We see all that in “The Tudors,” both in terms of royalty and clergy caught on the wrong side of the faith divide, and local rebellions that sought to restore the old faith. The show made much of this conflict, perhaps because it combined with the usual court intrigue to produce the violence that made the perfect counterpart to all the sex in the court.
King Henry VIII had a legendary temper, particularly as he aged and his health worsened. We saw his explosions often in the third season, as he raged to Thomas Cromwell before sending him to the execution grounds, and we continue to see the violence grow more capricious as the series winds to a close.
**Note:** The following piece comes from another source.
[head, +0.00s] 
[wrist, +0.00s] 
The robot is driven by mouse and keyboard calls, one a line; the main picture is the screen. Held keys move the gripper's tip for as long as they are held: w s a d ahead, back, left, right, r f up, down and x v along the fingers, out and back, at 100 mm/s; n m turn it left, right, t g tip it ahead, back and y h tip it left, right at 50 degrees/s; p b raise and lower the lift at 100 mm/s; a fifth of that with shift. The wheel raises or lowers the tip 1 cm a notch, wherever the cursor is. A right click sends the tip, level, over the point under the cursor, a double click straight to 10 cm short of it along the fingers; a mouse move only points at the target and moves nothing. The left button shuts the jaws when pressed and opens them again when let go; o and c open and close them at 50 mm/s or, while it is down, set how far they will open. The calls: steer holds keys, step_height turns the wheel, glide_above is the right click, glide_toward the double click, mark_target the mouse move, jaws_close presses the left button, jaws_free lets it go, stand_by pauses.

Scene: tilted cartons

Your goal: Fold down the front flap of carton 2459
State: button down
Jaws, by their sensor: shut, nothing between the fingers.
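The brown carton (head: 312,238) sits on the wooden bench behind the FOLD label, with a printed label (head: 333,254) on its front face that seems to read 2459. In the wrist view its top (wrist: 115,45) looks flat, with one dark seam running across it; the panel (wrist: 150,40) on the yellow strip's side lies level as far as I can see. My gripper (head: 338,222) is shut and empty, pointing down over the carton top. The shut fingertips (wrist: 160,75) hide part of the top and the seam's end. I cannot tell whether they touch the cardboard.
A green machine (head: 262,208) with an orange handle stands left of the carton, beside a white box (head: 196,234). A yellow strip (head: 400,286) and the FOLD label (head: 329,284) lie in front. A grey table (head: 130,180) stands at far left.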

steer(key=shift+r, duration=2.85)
The king went from being loved to being feared during his reign, and “The Tudors” did a nice job of tracking that process.
Of course, take all of the historical information with a healthy degree of skepticism: The show freely admits to taking historical liberties in order to be more entertaining — and befitting a TV show. Everyone is good looking, even Anne of Cleves, King Henry’s fourth wife, who was dismissed because he wasn’t attracted to her. (Helpful tip: If you’re looking for someone viewers would expect a king to find ugly, perhaps Joss Stone isn’t the right person to cast.)
It was no accident that “The Tudors” focused much of its time on Henry VIII’s younger days. Though we think of him as he was in his later portraits when he was grossly overweight, he was a tall, athletic young man who was well educated and able to impress a Europe skeptical of the Tudors and of England in general.
In fact, the show kept Henry relatively young and vibrant well beyond the point of historical accuracy. Though we saw footage of his wounds being drained and his gait slowing to a hobble, it’s only in the past couple of weeks that he has looked appreciably older, and the old king would be flattered at Rhys Meyers’ thinness.
But if I have one complaint, it isn’t Henry’s physical appearance — it’s that the show didn’t go on longer. It may be uncharitable to complain about a 38-episode look at 16th-century history, but the show’s notoriously fast pace took on a whole new level over the past couple of seasons.
Henry’s fifth wife, Catherine Howard, was there for about three seconds, and then was dead. Sixth wife Catherine Parr’s three-and-a-half-year reign passes by even quicker on the screen. I would have loved to have seen the declining years of Henry VIII’s reign and the scramble for influence as people looked beyond him for their future prosperity to have gotten more screentime than it has.
And if Showtime’s next generation of shows doesn’t generate the same ratings or buzz, bring back Sarah Bolger and do a spin-off: “The Tudors: Bloody Mary.” That way we could see how King Henry VIII’s eldest daughter tries to undo her father’s reforms, with the accompanying bloodshed that gave the queen her nickname. With the success of “The Tudors” and that kind of historical record to build upon, how could such a spin-off go wrong?